What’s more, tracking your unique visitors for your content pages helps you assess your content distribution and promotion efforts. These may include search engine optimization (SEO), social media marketing, and email marketing.
So how do you track your unique visitors?
You can do it with the help of tools like Google Analytics. The platform assigns a unique user ID per visitor and tracks their activity on your website.
2) Returning Visitors
The great thing about monitoring your website traffic is that you can identify whether or not it’s your visitor’s first time on your site.
Remember that Google Analytics assigns a unique user ID for each website visitor. And when someone with the same user ID visits your website multiple times, you know that it’s a returning visitor.
Monitoring this metric is important because it helps you assess the stickiness of your website.
If you have a lot of returning visitors, that means you must be doing something right with your web pages.
And if you have a significant volume of returning visitors on your content pages, that could indicate that your content is reliable and engaging.
3) Bounce Rate
Bounce rate is the percentage of visitors who leave your website without taking any action, such as clicking or filling out a form.
A high bounce rate could indicate several things that are wrong with your website.
It could mean that your website pages are not relevant to what your visitors are looking for. It could also mean that your web pages aren’t engaging enough to get people to stick around. Or maybe your pages take too long to load.

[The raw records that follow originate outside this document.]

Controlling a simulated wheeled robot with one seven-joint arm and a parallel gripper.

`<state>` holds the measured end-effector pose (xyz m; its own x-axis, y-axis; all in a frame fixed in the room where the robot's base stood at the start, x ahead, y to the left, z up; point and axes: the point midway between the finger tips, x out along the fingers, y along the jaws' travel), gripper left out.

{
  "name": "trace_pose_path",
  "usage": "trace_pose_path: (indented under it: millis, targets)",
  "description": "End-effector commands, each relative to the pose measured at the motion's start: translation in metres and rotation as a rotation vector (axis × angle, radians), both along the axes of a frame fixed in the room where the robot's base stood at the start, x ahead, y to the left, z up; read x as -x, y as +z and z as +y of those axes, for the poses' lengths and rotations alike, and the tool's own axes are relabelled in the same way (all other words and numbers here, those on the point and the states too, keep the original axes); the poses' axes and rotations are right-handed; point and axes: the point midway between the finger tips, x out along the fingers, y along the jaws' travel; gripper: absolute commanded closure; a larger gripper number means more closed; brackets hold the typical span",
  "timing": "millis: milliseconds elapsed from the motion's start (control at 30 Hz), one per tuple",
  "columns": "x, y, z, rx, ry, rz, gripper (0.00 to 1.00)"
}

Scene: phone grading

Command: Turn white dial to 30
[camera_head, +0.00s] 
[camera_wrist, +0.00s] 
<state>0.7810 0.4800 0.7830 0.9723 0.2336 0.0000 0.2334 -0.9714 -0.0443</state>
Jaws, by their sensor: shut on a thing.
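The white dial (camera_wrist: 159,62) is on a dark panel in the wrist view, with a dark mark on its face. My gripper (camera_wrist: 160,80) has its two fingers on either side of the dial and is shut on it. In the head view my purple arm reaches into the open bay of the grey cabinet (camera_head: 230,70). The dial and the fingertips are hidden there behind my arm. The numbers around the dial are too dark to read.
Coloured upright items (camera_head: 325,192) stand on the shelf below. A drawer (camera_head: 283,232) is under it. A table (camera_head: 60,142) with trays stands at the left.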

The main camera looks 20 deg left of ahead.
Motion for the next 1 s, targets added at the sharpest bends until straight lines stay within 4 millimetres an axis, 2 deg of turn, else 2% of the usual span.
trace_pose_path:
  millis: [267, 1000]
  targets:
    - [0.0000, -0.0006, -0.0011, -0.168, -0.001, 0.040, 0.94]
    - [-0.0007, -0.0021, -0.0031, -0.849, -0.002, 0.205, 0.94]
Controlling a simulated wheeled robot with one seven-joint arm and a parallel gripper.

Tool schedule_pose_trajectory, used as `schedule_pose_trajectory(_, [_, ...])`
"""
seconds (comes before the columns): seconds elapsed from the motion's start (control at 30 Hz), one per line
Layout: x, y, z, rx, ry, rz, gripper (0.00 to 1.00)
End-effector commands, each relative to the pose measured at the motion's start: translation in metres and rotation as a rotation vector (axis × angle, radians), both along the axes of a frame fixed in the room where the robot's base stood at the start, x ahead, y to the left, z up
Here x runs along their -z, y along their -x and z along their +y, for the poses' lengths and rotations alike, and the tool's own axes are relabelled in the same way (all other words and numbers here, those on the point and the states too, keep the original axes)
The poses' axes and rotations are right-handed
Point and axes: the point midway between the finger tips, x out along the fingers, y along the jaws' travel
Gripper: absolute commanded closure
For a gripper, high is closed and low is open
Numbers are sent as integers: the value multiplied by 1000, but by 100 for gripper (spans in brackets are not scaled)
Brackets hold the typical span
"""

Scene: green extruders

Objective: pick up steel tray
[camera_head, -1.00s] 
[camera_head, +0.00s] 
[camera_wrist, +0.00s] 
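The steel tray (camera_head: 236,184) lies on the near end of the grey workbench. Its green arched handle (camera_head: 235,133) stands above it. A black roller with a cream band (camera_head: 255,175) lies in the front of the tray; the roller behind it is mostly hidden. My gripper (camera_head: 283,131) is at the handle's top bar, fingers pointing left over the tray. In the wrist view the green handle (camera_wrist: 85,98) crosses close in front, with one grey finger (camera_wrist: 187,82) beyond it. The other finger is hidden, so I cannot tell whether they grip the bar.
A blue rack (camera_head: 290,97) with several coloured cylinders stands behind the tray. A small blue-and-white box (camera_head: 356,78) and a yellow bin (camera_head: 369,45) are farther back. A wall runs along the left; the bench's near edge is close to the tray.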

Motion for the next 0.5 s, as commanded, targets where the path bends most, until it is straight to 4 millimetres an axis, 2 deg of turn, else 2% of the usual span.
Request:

Whatever the case may be, a high bounce rate is not a good sign. It could even hurt your SEO efforts.
This is why you should always keep an eye on your bounce rate and work on reducing it.
4) Traffic Source
Where is your website traffic coming from?
This is an important question to ask because it helps you understand which marketing channels or strategies are bringing you the most website visitors.
By identifying your top traffic sources, you can focus your efforts on the channels that are working best for you. You can also use this information to create more targeted content for each channel.
For example, if you notice that a lot of your traffic is coming from social media, you can increase your social media activity while working on other sources.
You can track your traffic sources using Google Analytics. With it, you can track up to 7 traffic sources:
- Direct traffic (visitors directly type your website URL into their browsers)
- Organic search (from search engines)
- Paid traffic (from PPC and other paid ads)
- Social media
- Referral (from another website or social media page)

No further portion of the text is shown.